With a killer soundtrack that features recent Pines anthems like Charli XCX’s Boys, and eternal ones like the queen of disco Donna Summer’s Last Dance—and of course a requisite rom-com feel-good Britney karaoke sequence—there’s also a beautifully delicate score by composer Jay Wadley. Integral to the film, its classical touches feel like a hat-tip to the screenplay’s nineteenth century origins. Ahn is never over reliant on it, yet Wadley’s work always helps to establish the film’s distinctive tone, which like its dialogue, although snappy and biting at times, clearly comes from a place that’s heartfelt and sweet.
There’s also fun to be had from Fire Island being almost as knowing and self-referential about rom-coms as Scream is about horror, with the characters referencing the Austen-inspired Clueless (pulling out those rolling with the homies hand moves at point) and Noah praising Will by saying “you Legally Blonded him”. While Noah and Howie have their own rom-com inspired way of greeting each other, by pressing their index fingers together, and Howie reels off his own favourite romantic movie scenes.

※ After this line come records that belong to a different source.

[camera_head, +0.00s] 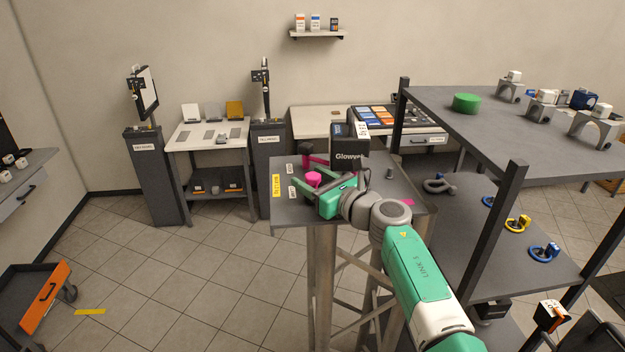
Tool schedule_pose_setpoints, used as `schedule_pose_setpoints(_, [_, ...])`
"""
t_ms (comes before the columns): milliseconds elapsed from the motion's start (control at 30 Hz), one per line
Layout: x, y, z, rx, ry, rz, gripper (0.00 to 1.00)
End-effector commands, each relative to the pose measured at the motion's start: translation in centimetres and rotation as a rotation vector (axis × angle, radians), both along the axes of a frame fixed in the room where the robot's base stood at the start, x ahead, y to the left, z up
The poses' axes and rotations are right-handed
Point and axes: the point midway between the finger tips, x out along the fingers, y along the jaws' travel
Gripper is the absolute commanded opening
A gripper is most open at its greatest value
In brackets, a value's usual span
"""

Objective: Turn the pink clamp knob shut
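The pink clamp knob (313,179) sits on the grey top of a truss stand (290,215), near the middle of the view. My gripper (297,174) reaches in from the right, low over the stand top. Its two green fingers are spread apart, and the knob shows between them, close to the palm. I see gaps beside the knob, but contact is too small to tell. Another pink part (316,161) lies just behind, partly hidden by a finger. A black Glowyel box-shaped device (348,147) stands behind my gripper.
A small dark cylinder (389,174) stands right of my wrist. A yellow label (276,185) is on the stand's left edge. The floor to the left is mostly clear.

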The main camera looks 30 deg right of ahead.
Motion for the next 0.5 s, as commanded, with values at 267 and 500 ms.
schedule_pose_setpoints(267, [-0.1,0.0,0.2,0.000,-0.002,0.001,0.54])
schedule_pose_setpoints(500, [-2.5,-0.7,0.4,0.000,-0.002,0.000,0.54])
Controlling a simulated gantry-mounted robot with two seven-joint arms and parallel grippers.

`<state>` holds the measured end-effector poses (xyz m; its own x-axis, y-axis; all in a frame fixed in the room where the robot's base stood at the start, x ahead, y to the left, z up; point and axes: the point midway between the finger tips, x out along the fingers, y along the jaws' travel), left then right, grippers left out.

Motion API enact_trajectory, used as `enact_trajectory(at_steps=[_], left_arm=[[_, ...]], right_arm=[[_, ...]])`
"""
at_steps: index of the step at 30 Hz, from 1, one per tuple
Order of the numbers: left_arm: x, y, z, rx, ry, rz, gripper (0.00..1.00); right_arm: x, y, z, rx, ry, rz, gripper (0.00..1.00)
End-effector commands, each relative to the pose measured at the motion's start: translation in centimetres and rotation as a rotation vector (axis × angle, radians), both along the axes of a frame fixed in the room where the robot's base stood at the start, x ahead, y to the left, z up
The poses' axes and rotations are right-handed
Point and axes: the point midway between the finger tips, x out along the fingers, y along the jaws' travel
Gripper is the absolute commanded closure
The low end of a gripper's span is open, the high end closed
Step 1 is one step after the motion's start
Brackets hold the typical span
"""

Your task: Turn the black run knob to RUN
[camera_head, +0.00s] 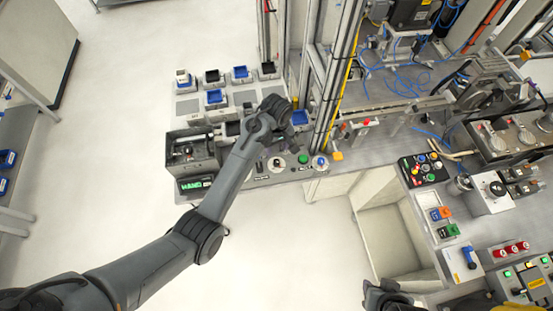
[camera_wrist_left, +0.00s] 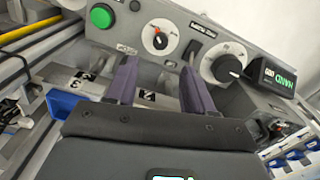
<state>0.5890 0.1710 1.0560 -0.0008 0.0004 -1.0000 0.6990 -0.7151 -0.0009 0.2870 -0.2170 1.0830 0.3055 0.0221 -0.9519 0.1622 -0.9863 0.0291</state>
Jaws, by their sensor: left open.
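In the left wrist view a black knob (camera_wrist_left: 228,68) sits on a round white dial at the right of the grey control panel. A small display (camera_wrist_left: 278,78) with green letters that seem to read HAND is beside it. The knob's own marks are too small to read. In the head view my forearm seems to cover this knob. My left gripper (camera_head: 284,146) is open and empty at the panel. In the wrist view its two purple fingers (camera_wrist_left: 158,76) are apart, left of the knob and not touching it. A dark part, apparently my right gripper (camera_head: 388,295), shows at the bottom edge.
On the same panel are a green button (camera_wrist_left: 101,16), a dial with a red mark (camera_wrist_left: 158,38) and a small black lever switch (camera_wrist_left: 193,51). Trays with blue parts (camera_head: 215,97) stand behind the panel. The pale floor in front is clear.

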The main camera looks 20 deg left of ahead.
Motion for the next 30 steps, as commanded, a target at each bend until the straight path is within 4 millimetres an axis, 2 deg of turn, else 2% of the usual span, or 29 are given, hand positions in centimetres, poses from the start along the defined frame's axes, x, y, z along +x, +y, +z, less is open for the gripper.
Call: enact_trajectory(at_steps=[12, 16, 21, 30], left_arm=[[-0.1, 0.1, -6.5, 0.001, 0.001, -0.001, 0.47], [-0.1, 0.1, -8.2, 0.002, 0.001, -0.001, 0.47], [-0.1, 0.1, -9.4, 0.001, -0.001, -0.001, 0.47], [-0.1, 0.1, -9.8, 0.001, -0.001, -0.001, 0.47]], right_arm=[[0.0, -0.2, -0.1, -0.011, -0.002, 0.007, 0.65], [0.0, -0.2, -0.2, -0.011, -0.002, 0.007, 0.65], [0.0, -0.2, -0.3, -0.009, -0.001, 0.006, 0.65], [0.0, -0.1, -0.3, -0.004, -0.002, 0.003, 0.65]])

Not a moment of screen time is wasted, from the delightful in-character cast singalong to the iconic Searchlight fanfare as film opens, to the cast chiming in again as the final seconds of the end credits roll. Fire Island succeeds where so many studio comedies have faltered before it; it’s well-paced, consistently funny and disarming, with characters we’re invested in embodied by an excellent cast on fine form; and although it doesn’t stray too far from genre conventions, it nimbly queers and subverts them at times, and is never predictable. Delivering queer joy in abundance, Booster, Ahn, and company have created a thing of pure queer magic, which like my favourite summer music tracks, I know I’ll be returning to for many years to come. See you on the next ferry out to the Pines.
By James Kleinmann
Fire Island receives its world premiere at NewFest in New York on Thursday June 2nd and debuts on Hulu on Friday June 3rd, 2022.